_Records shown_:

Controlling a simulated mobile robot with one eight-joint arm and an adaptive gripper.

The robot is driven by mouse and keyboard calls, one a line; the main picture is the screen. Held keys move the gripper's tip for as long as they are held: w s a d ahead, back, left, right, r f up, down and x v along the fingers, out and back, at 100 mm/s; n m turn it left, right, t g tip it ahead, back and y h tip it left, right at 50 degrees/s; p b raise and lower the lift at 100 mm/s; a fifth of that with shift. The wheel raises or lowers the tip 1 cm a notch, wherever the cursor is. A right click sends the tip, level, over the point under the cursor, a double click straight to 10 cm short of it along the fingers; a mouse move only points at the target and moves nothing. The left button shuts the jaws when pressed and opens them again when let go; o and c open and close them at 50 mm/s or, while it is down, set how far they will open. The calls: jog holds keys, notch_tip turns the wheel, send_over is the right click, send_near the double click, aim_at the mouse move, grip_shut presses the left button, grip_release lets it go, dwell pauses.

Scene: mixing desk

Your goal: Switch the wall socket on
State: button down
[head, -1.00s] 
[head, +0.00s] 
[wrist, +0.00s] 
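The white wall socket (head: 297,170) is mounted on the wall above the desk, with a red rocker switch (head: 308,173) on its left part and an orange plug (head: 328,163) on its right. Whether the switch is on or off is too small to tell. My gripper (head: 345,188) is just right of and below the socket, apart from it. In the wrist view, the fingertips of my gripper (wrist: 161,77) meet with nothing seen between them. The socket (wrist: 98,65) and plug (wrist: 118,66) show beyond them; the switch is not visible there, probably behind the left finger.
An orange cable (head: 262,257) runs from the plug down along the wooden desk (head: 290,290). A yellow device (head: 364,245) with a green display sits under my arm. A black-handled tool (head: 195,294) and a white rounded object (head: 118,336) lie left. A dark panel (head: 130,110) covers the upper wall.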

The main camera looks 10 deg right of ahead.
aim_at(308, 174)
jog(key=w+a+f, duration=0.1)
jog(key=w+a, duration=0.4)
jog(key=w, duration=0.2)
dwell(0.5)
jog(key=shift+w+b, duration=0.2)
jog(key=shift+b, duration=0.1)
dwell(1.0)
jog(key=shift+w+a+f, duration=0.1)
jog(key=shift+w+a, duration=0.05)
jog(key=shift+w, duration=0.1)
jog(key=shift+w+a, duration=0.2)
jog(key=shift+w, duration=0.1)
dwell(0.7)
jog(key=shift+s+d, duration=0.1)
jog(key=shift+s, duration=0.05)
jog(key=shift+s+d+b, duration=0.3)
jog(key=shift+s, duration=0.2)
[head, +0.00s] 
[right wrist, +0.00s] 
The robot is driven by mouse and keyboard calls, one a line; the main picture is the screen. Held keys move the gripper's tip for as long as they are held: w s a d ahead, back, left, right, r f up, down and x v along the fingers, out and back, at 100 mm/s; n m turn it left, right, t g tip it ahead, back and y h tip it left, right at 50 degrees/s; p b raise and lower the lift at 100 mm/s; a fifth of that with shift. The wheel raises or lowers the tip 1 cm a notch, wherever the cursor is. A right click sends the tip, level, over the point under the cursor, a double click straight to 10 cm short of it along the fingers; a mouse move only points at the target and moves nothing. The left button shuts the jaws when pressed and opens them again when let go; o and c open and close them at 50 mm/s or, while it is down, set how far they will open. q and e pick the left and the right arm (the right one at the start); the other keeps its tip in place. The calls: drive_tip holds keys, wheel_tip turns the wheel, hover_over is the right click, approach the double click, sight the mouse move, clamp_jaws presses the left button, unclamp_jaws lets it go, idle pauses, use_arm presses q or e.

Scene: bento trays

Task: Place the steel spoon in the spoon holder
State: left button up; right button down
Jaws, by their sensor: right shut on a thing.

_Your goal_: Select the lines that carry the string "Scene" and copy them.

_Task result_:
Scene: mixing desk
Scene: bento trays

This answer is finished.